Not a bad list for someone who has never worked in the defence industry, never fired a gun on active service and spends most of his time developing property and farming his estate in Suffolk.

And despite the hard-nosed instinct for a deal he has shown in the past, his valuable services to government come for free. As he insists: he serves Mr Portillo, and before him, Malcolm Rifkind, out of a sense of duty and love for his country, nothing more, nothing less.

According to Mr Portillo, his friend has a pass for the MoD and is subject to the provisions of the Official Secrets Act. "In addition, he owes me a personal duty of confidence." As for any possible conflict with his private interests, Mr Portillo declared that the onus was on Mr Hart to declare it.

Such freedom for one with undoubted access to affairs of enormous commercial and strategic confidentiality is unheard of, say those close to the MoD. It is precisely because he is a close friend and he is working for nothing, they say, that such latitude is tolerated.

Fuelling the air of mystery, Mr Hart, for all his bluff exterior, doesn't give much away. He does not appear in Who's Who and he does not give interviews. He is an Old Etonian who inherited a fortune from his father, the founder of the financiers Henry Ansbacher, and first shot to public prominence when he popped up advising Ian MacGregor on the 1984 miners' strike. He was chairman of the Committee for a Free Britain, a right-wing pressure group, and once ran an agency publishing Russian dissidents' work in the West. Beyond that, few hard facts are known.

The listing of his businesses at Companies House is a textbook case in how to comply with the law and make all the right declarations, without saying much at all. He is 51, lives at Chadacre House, near Bury St Edmunds, and is at present a director of 15 companies. Several are property vehicles set up to develop parcels of land or office blocks in a town or city, so you have Arcadia Land (Cambridge), Arcadia Land (Liverpool) and Arcadia Land (Amersham).
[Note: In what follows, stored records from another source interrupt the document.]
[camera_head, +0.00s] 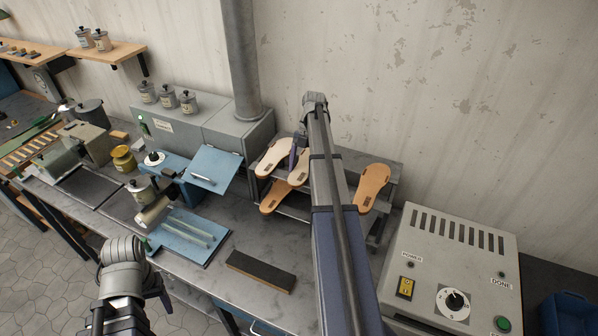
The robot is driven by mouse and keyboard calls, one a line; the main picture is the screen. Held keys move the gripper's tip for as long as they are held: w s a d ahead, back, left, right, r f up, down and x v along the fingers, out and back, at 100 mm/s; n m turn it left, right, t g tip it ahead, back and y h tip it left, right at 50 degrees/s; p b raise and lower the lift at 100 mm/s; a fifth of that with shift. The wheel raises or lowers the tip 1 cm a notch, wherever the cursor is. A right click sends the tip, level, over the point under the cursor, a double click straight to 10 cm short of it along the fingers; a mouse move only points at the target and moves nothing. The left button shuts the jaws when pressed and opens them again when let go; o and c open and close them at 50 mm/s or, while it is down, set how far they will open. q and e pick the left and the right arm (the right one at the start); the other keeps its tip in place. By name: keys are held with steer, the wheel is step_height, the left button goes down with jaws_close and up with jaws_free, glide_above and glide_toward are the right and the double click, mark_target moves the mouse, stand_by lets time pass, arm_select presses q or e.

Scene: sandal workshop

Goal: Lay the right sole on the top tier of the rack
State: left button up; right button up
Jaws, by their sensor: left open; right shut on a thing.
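The grey two-tier rack (388,166) stands against the wall at the back of the bench. A pale sole (272,158) lies at its upper left. A second pale sole (299,173) is beside it, at my right gripper (297,158), which is shut on it. The arm hides part of this sole, and I cannot tell whether it touches the tier. A tan sole (274,197) lies lower at the left, and another tan sole (373,186) is at the right of the rack. My left gripper (157,290) is open and empty over the bench's front edge.
A dark block (261,271) lies on the bench before the rack. A blue tray (190,238) and a blue machine (180,172) are to the left. A grey control box (450,262) stands at the right. A grey cabinet with a pipe (243,60) is behind.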

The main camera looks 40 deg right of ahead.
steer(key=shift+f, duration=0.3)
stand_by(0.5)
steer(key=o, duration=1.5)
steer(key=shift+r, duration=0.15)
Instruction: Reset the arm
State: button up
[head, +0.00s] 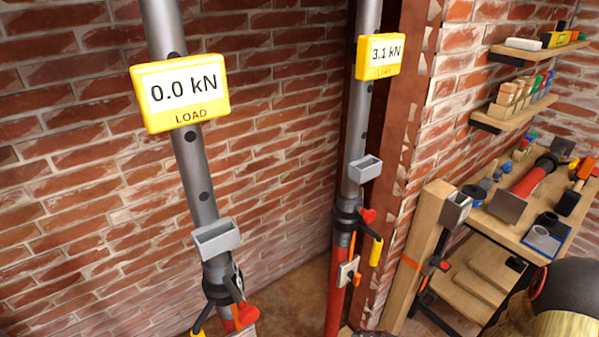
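My gripper does not show in the head view, so its opening and anything in it are hidden. Two steel props stand upright in front of the brick walls. The near left prop (199,178) carries a yellow load display (180,93) reading 0.0 kN. The right prop (356,135), with a red lower tube, carries a second yellow display (380,56) reading 3.1 kN. Each prop has a small grey open box on it, the left box (216,238) and the right box (366,169). A red handle (246,314) shows low on the left prop.
A wooden bench (515,228) with tools stands at the right, below two wall shelves (515,113) holding small items. A wooden post (424,235) stands between the right prop and the bench. A dark rounded object cuts into the lower right corner. Floor shows between the props.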

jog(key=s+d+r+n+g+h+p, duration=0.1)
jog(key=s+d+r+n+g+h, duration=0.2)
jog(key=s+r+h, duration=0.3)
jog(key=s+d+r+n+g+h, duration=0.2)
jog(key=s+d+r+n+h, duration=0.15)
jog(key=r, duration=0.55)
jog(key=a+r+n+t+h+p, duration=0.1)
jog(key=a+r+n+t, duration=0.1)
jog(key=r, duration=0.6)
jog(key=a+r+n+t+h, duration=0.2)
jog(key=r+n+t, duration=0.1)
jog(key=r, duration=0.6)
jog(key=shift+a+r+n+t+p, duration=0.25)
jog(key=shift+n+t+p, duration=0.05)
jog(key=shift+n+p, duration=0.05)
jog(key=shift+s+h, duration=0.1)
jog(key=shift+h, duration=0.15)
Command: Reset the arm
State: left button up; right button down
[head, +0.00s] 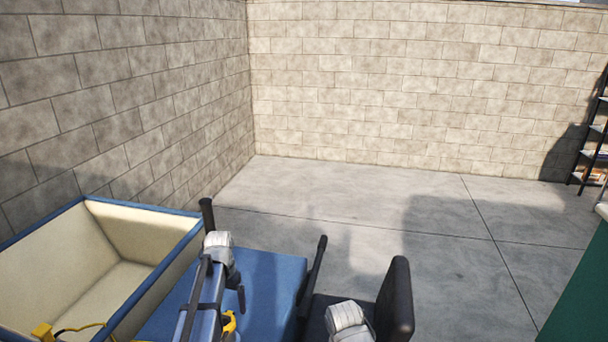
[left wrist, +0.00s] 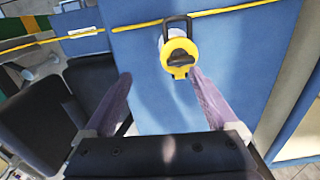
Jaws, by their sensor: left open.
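My left gripper (left wrist: 160,75) shows in the left wrist view with its two purple-grey fingers spread apart and nothing held between them. A round yellow piece with a black handle (left wrist: 178,52) sits against a blue panel (left wrist: 145,50) just beyond the right-hand fingertip; I cannot tell whether they touch. In the head view my left arm (head: 203,298) is at the lower middle, with a white joint at its top, but its fingers cannot be made out. A white joint of my other arm (head: 347,321) shows at the bottom edge; my right gripper is out of view.
A blue-rimmed bin with a cream inside (head: 187,236) stands at the left, close to my left arm; a yellow item (head: 42,332) is at its near corner. A blue surface (head: 262,275) lies beside it. Open concrete floor (head: 340,195) lies ahead; shelving (head: 592,150) stands far right.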

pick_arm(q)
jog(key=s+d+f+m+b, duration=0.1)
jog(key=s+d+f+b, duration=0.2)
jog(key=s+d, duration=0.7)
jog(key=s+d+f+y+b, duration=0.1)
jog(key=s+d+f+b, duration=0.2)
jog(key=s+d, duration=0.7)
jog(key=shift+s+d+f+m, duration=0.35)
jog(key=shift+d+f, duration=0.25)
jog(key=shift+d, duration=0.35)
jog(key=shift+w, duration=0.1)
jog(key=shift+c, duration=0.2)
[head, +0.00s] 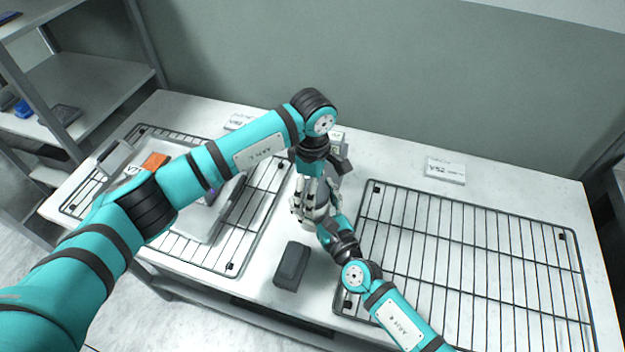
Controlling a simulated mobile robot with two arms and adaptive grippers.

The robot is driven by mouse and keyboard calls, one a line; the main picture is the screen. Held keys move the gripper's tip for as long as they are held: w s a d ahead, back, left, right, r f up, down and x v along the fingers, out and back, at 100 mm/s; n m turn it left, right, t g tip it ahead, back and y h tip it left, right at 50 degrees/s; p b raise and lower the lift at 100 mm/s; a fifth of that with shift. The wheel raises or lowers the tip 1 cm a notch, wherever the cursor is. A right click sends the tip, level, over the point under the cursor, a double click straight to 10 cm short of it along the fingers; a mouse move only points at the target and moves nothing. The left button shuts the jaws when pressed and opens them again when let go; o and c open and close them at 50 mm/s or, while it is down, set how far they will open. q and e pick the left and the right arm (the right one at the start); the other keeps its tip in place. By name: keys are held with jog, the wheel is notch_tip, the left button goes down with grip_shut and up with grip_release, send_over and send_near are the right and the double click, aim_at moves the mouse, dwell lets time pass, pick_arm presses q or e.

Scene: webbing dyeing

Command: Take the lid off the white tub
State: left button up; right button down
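Both my grippers meet over the middle of the table, between the two wire racks. My left gripper (318,182) reaches down from above, and my right gripper (314,207) comes in from the front right, just below it. Pale and grey parts crowd together between them. I cannot clearly make out the white tub or its lid there; they may be hidden by the grippers and wrists. The fingers overlap too much to show whether either gripper is open or shut.
A pale tray (202,228) with an orange item (154,162) stands on the left rack (246,242), partly behind my left arm. The right rack (470,255) is empty. A dark grey box (291,265) sits at the front middle. A sign (445,170) stands behind the right rack.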

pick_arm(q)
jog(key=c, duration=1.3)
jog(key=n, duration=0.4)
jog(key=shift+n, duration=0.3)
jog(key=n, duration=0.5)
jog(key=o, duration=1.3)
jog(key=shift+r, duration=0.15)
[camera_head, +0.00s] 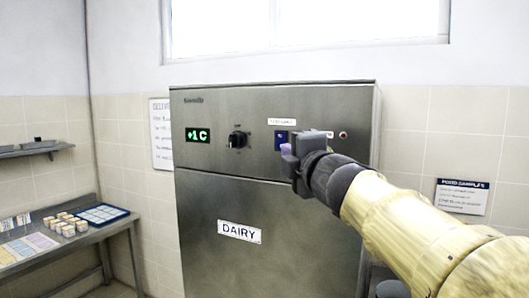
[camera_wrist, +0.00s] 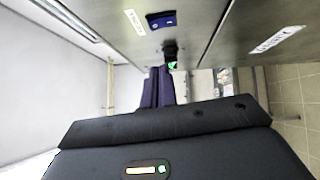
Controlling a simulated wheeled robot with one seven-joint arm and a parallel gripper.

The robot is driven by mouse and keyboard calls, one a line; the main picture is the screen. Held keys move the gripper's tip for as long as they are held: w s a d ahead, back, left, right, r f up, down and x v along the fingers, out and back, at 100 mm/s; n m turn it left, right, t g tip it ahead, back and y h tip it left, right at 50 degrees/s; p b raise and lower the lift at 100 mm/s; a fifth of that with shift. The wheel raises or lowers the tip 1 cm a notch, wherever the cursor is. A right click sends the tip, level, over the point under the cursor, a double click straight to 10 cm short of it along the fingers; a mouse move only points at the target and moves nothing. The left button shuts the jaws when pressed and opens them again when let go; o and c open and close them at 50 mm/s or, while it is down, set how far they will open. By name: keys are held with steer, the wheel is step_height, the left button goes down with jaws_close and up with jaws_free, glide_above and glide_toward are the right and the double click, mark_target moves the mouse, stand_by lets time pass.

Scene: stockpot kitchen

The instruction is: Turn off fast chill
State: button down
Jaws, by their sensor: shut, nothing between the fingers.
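The steel fridge (camera_head: 250,110) has a control panel along its top with a green display reading +1 C (camera_head: 197,135) and a black knob (camera_head: 237,139). A blue rocker switch (camera_head: 280,140) sits under a small white label (camera_head: 282,122) whose words are too small to read. The switch also shows at the top of the wrist view (camera_wrist: 162,20). My gripper (camera_head: 287,153) is shut and empty, its tips in front of the panel just below and right of the switch. In the wrist view its purple fingers (camera_wrist: 154,90) appear apart from the switch; contact cannot be told.
A red lamp (camera_head: 343,135) and a second label, partly hidden by my gripper, are to the right. The fridge door carries a DAIRY sign (camera_head: 239,231). A steel table (camera_head: 80,251) with small jars (camera_head: 68,229) and a blue tray (camera_head: 103,214) stands at left.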

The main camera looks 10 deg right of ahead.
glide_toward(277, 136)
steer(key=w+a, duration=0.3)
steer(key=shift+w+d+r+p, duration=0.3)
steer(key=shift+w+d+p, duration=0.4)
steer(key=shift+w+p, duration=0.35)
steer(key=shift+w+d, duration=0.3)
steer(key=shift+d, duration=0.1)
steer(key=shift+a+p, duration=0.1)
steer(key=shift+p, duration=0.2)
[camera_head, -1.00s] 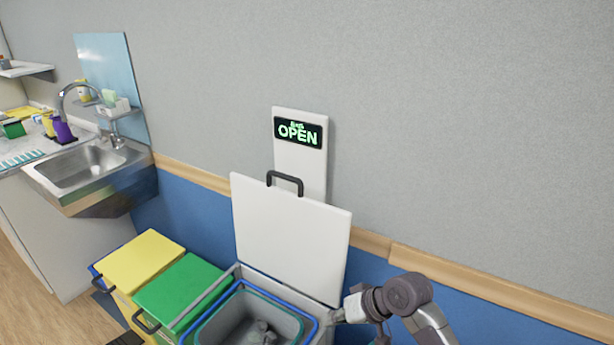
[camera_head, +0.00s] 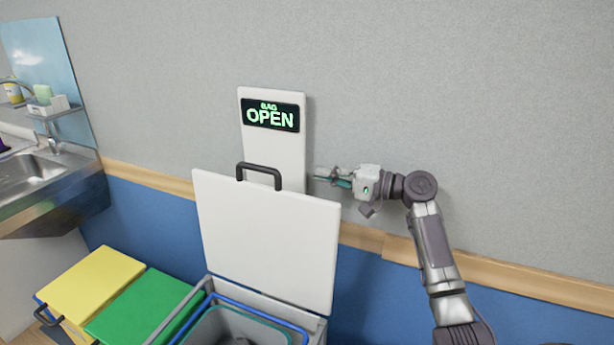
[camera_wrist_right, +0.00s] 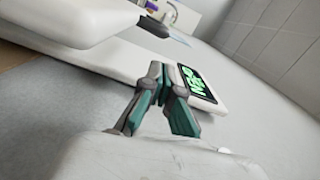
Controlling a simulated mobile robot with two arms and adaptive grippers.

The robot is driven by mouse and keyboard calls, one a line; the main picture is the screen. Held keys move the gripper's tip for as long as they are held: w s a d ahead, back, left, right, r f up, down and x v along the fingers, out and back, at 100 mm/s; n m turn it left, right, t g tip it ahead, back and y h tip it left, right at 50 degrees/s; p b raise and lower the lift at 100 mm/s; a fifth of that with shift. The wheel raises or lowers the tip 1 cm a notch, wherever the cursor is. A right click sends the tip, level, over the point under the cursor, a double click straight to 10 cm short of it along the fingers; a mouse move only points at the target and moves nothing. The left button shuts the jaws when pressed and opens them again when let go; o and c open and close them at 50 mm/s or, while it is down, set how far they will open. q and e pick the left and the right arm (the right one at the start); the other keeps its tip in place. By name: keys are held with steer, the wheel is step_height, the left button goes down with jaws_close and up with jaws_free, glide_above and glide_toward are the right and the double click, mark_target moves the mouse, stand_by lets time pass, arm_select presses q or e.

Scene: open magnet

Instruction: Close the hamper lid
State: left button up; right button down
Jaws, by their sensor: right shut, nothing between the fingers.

Some appear less conventional. One was called Gorky Park Developments Limited. Another, Federal Aviation, is in the aircraft business. Most of them take full advantage of the rules governing limited disclosure and say nothing about their sales and profits figures.

Their registered offices are frequently given as an address in Finchley Road, north London. Ownership of one of them, Marathor Properties, is concentrated in the impenetrable British Virgin Islands.

Two articles in the Spectator magazine have come to be seen as declarations of policy. One argued that if Britain intervened in the former Yugoslavia it should be to back the Serbs. The other discussed the shortcomings in British armed forces and procurement programmes - in particular, questioning the EF 2000 Eurofighter project and the Vickers Challenger II tank.

One tale clearly illustrates the problems of dealing with Mr Hart. During the battle to win the army attack helicopter, Westland, which owns the Battersea Heliport, became concerned about landing and take-off fees owed by Mr Hart. The company did not know what to do. Should it contact him and risk upsetting the prospects for its bid, or should it say nothing and risk being accused of favouring him. After much hand-wringing, he was contacted and the money paid. Westland need not have worried - they got the order.

For Labour, Mr Clark asked yesterday: "What qualifies [Mr Hart] to advise on multi-billion pound, very high-tech, sophisticated weapons contracts?"

The Liberal Democrat defence spokesman, Menzies Campbell, yesterday wrote to the Prime Minister: a damaging proposal to British industry that the RAF should lease US F-16 aircraft required Mr Major's personal intervention. The plan appeared to have emanated from Mr Hart - but, as ever with Mr Hart, Mr Campbell could not be sure.